10. Consistency is king
Actions: Work on your agile process and refine it until you are delivering at least 80% of the work that is started as part of your sprint
Measure your Say/Do Ratio to ensure you are delivering what you commit to
Why: Everyone loves being fast. Everyone wants to be as fast as possible when it comes to DevOps. They want to get as many changes out the door as possible. While this is great from a conversational point of view, consistency truly facilitates effective change. Being consistent means people can plan around you while being fast means they are either waiting for you or you are waiting for them (either of which is unpleasant).
If you think about 99% of businesses, speed is not that important. You do not need your bank to change how it represents your account info every hour – once a month is fine. However, to coordinate those changes in the bank where thousands of people are involved, and multiple departments are reliant on knowing when something will happen, they are forced into a waterfall style of working.
Even in smaller organisations, consistency is still key.
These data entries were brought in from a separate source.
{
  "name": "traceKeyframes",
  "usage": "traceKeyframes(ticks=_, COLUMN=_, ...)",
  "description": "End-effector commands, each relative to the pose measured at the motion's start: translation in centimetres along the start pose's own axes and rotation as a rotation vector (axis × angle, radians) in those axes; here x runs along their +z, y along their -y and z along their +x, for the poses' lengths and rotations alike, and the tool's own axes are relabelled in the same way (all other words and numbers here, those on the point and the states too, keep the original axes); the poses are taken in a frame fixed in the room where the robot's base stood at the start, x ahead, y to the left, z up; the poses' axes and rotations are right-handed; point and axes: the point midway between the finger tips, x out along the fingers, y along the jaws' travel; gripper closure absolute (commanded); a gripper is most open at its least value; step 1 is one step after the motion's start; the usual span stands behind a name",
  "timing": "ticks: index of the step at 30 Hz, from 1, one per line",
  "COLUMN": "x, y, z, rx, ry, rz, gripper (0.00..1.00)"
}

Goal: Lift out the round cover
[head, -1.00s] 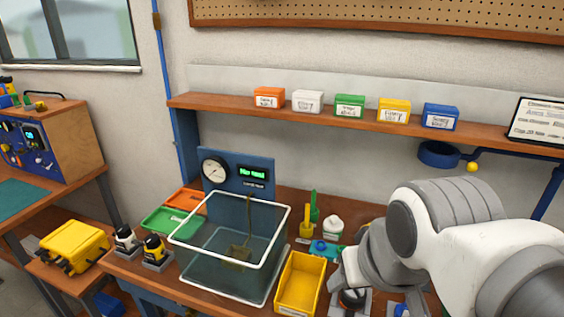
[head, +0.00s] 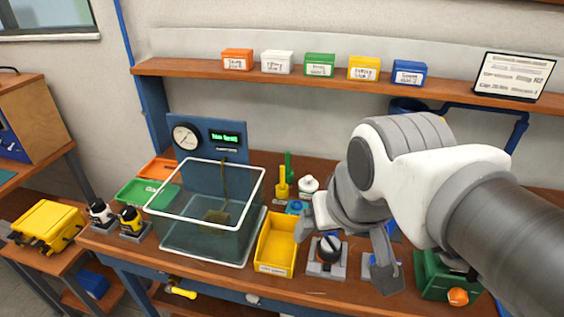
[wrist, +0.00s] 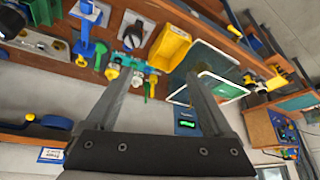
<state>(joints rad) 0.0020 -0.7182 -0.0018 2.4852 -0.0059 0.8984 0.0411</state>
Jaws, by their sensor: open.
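A dark round part with an orange rim (head: 328,248) sits in a grey block on the bench, right of the yellow bin; it may be the round cover, but I cannot tell for sure. In the wrist view a grey block with a dark part (wrist: 137,29) shows beyond the fingers. My gripper (head: 346,262) is above the bench near that block, its fingers spread apart. In the wrist view my gripper (wrist: 163,72) is open with nothing between its fingers. My arm hides part of the bench behind it.
A yellow bin (head: 263,258) and a glass tank with a white rim (head: 160,213) stand left of the block. A green unit with an orange knob (head: 436,270) stands to the right. A shelf with several coloured boxes (head: 190,68) runs along the wall.

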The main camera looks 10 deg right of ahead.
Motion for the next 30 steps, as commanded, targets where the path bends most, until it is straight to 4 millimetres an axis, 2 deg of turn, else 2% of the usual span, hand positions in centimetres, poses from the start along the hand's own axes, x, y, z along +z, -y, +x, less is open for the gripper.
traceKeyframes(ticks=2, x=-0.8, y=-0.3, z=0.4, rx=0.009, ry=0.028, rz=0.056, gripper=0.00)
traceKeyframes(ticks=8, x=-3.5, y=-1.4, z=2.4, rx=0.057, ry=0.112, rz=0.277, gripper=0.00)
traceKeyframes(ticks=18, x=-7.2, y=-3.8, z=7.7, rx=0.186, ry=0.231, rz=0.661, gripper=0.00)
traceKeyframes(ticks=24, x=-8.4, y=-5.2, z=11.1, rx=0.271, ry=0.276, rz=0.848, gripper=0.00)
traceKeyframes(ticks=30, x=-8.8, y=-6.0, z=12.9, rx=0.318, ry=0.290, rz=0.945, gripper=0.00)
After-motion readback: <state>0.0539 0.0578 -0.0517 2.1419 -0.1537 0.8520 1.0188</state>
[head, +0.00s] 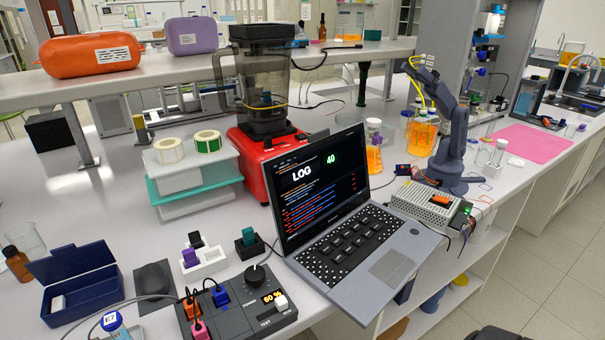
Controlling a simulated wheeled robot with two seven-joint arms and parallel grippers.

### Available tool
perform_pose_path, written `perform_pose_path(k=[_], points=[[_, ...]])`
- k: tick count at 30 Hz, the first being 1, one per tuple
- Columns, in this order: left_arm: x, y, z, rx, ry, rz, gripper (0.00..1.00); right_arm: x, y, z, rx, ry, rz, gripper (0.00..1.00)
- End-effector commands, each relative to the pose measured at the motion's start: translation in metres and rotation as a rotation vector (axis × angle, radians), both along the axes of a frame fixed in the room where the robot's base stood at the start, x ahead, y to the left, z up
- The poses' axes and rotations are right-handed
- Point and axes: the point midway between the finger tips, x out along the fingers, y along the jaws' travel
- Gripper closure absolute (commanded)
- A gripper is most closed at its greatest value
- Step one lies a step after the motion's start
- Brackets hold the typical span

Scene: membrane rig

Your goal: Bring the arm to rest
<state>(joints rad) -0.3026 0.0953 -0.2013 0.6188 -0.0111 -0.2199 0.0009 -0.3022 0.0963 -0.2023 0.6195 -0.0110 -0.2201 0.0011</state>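Neither of my grippers shows in the head view. A small grey-blue desktop arm (452,140) stands on the bench right of the laptop, its upper part bent to the left with a yellow cable along it. An open laptop (322,185) shows "LOG" and a green 40. A dark control box (238,312) in front has a black knob (256,275), an orange display that seems to read 80 % and a light button (281,304). Orange (192,308), blue (220,296) and pink (199,329) plugs sit in its left part.
A red-based blender (265,150) stands behind the laptop. An open blue case (82,288) lies at the left, near a white holder (203,262) with plugs. A power supply (425,205) and orange-filled bottles (421,133) stand right. The far-right bench holds a pink mat (532,143).

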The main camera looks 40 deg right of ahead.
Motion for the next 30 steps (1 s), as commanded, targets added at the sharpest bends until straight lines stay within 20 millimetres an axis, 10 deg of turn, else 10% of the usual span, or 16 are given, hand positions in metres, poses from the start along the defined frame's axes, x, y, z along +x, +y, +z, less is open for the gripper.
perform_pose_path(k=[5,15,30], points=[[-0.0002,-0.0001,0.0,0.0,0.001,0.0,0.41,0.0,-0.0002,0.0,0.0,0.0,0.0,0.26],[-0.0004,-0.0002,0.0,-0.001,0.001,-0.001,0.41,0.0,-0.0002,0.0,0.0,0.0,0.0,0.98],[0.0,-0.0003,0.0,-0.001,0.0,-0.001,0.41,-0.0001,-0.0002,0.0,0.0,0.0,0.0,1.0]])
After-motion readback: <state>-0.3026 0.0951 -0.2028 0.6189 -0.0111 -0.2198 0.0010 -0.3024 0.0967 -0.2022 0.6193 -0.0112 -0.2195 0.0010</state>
When was the last time someone outside of an engineering department asked you “Is the work too complex to deliver this week?” Or did they ask you “How long will it take to do the work?” Whether we like it or not, humans spend a lot of time thinking about time and effort, not complexity. If you want to measure the effectiveness of agile delivery, measuring your Say:Do ratio is much more useful to most businesses and stakeholders than being able to say you managed to deliver 34 points of complexity.
If complexity as a measure works for you, great, but now you spend time predicting when something could be delivered rather than when something will be delivered. Again, this can work in smaller organisations where only two or three teams are involved, but when it’s 15 or 20 and you are not getting the work into sprints when needed, you can suddenly add months of delay into a simple project.
By prioritising consistency, you increase predictability and confidence, meaning the whole business will deliver more.